Bruxelles: ora l’Italia pensi alla crescita

RomaItalia e Belgio dovranno spalmare i loro deficit e riportarli sotto la soglia dei tre punti percentuali entro il 2012. Mentre gli altri membri dell’Ue che hanno sforato il paletto comunitario (Germania, Francia, Spagna, Austria, Olanda, Repubblica Ceca, Slovacchia, Slovenia e Portogallo) avranno un anno in più. Irlanda e Gran Bretagna avranno tempo fino al 2014. La Commissione europea ha confermato le indiscrezioni dei giorni scorsi sulle raccomandazioni agli stati membri. Il commissario agli Affari economici e monetari ha accontentato alcuni e scontentato altri.
Le richieste dell’Irlanda sono state accolte. Anche Parigi aveva chiesto di inserire la Francia tra i paesi che devono rientrare nel 2014, visto che per il 2010 è previsto un rapporto deficit-Pil del 10 per cento e sarà difficile riassorbirlo in soli tre anni.

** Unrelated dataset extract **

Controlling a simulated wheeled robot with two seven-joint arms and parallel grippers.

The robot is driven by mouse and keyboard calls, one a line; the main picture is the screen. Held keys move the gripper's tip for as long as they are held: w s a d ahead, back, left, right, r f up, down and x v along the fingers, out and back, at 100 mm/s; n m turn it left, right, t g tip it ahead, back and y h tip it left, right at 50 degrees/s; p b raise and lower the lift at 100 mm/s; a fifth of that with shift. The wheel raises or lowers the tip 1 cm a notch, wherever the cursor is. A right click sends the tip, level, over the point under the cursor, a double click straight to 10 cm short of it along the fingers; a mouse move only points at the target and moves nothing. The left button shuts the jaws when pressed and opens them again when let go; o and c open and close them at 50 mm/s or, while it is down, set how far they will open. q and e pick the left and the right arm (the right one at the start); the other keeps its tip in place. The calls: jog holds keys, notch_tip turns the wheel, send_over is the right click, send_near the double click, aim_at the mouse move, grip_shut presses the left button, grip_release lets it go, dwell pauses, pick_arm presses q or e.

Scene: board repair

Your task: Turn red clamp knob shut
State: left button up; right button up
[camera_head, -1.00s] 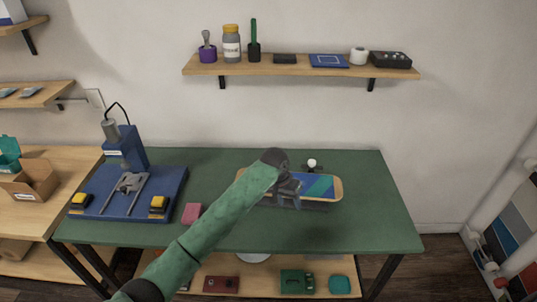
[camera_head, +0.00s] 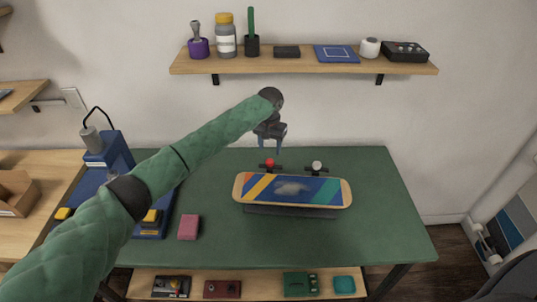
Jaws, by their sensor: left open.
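The red clamp knob (camera_head: 270,163) stands on a dark clamp behind the board, left of a similar clamp with a white knob (camera_head: 317,166). The skateboard deck (camera_head: 330,191), striped in yellow, orange and blue with a grey patch in its middle, lies on a dark stand in front of both knobs. My left gripper (camera_head: 272,145) points down just above the red knob. Its fingers are apart, and it looks empty. My right gripper is not in view.
A blue machine (camera_head: 108,165) stands at the left of the green table (camera_head: 380,225). A pink block (camera_head: 188,227) lies left of the deck. A wall shelf (camera_head: 300,65) with jars and small items hangs behind. The right part of the table is clear.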

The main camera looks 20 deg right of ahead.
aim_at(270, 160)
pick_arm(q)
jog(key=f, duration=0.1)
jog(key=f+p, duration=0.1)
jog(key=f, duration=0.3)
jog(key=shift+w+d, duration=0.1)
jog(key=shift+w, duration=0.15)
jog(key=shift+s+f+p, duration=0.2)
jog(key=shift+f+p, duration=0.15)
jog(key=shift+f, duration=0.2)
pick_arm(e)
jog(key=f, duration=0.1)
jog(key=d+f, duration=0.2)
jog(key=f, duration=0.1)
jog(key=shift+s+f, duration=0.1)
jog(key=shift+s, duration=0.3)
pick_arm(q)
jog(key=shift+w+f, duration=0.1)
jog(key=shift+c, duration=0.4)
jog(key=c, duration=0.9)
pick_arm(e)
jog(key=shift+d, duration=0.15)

Il commissario Joaquin Almunia ha spiegato che il taglio dei deficit, gonfiati dalla peggiore crisi economica dalla Seconda guerra mondiale, è necessario per impedire un aumento dei tassi di interesse nel lungo termine che potrebbe provocare un incremento dei costi sul debito per tutta l’Unione. E ha difeso l’agenda che si è dato l’esecutivo di Bruxelles. «Ritengo le scadenze proposte siano appropriate e realistiche».
L’Italia non ha mai chiesto sconti e ha anticipato le richieste Ue in tutti i documenti ufficiali fin dalla finanziaria dello scorso anno che prevede il rientro nel 2012. Per una volta l’Italia non è nella lista dei cattivi, se non per il problema storico del debito pubblico. Tanto che la commissione agli affari economici ha spostato la lente dalle finanze pubbliche del Belpaese a un problema tipicamente post-crisi quale è quello della crescita. Dell’Italia, per Almunia, preoccupa «la bassa crescita potenziale», con un Pil fermo ai livelli di dieci anni fa. Rispetto ad altri, serviranno «aggiustamenti limitati» per riportare il deficit sotto la soglia del 3%. Bisogna quindi mettere mano alle persistenti debolezze strutturali della nostra economia. «Non mi stancherò di ripetere ogni volta che si parla di Italia che questo è anche il Paese che nella Ue ha perso più produttività negli ultimi anni», ha sottolineato Almunia. Il commissario Ue ha preferito invece non pronunciarsi sull’opportunità in questa fase di eventuali tagli delle tasse, Irap in testa, e su quella di destinare una parte delle entrate provenienti dallo scudo fiscale a obiettivi non legati al risanamento dei conti.
Sempre sul fronte europeo, ieri il ministro alle politiche Europee Andrea Ronchi è andato a Londra dove ha incontrato il collega britannico Chris Bryant. Tra gli argomenti trattati anche quello che riguarda l’introduzione del «made in» nell’Unione europea.

Un marchio per individuare le merci prodotte fuori dall’Unione, che è avversato proprio dall’Inghilterra, paese con poco manifatturiero e molta delocalizzazione. A Londra Ronchi avrebbe raccolto una cauta disponibilità.